Information shown:
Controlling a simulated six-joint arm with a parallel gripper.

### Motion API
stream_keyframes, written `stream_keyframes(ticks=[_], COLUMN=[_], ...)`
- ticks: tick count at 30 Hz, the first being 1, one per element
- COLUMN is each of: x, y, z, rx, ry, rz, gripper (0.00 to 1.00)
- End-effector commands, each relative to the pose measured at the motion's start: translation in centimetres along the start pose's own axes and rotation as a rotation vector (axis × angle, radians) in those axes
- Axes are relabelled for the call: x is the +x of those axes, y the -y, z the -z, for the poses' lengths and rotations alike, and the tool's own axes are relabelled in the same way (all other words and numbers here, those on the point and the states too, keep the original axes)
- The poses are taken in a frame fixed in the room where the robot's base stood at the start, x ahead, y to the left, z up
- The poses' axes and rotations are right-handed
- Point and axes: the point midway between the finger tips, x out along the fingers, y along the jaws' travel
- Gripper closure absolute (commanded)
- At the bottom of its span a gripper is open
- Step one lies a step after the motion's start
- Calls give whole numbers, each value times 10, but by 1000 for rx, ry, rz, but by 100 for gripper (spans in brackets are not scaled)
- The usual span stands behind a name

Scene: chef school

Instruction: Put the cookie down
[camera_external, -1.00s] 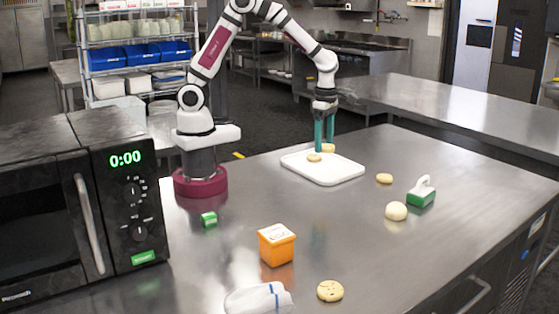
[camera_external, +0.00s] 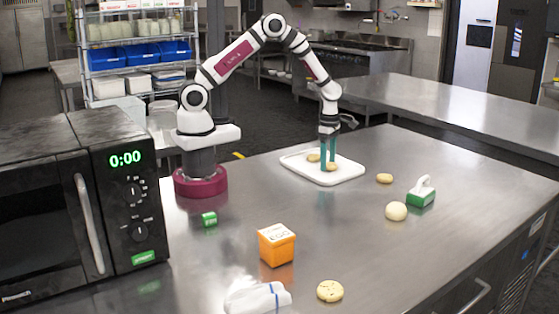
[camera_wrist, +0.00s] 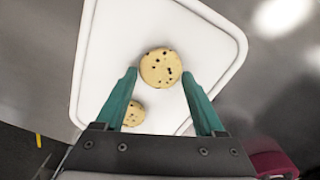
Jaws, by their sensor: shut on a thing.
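My gripper (camera_external: 328,166) has teal fingers and is over the white tray (camera_external: 346,178). It is shut on a chocolate-chip cookie (camera_wrist: 160,68), which sits between the fingertips in the wrist view. In the external view the held cookie (camera_external: 332,167) is at or just above the tray's surface; I cannot tell if it touches. A second cookie (camera_external: 313,157) lies on the tray beside it; in the wrist view this cookie (camera_wrist: 134,113) shows partly, near the left finger.
On the steel table are a pale cookie (camera_external: 384,178), a round bun (camera_external: 396,211), a green block with white handle (camera_external: 421,197), an orange box (camera_external: 276,246), a white cloth (camera_external: 257,298), a front cookie (camera_external: 330,291), a small green item (camera_external: 209,219) and a microwave (camera_external: 60,205).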

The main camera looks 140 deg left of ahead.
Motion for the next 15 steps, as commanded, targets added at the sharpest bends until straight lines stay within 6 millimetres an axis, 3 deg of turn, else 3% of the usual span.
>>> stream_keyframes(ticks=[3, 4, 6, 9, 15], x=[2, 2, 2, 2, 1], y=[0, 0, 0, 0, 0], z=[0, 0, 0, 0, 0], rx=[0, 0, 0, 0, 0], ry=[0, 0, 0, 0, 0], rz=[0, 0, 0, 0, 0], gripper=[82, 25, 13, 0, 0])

Exercise directions: Extract exactly the run of lines beginning at the line with "- The poses are" and ending at the line with "- Gripper closure absolute (commanded)", including both ends and nothing beyond them.

The reply:
- The poses are taken in a frame fixed in the room where the robot's base stood at the start, x ahead, y to the left, z up
- The poses' axes and rotations are right-handed
- Point and axes: the point midway between the finger tips, x out along the fingers, y along the jaws' travel
- Gripper closure absolute (commanded)

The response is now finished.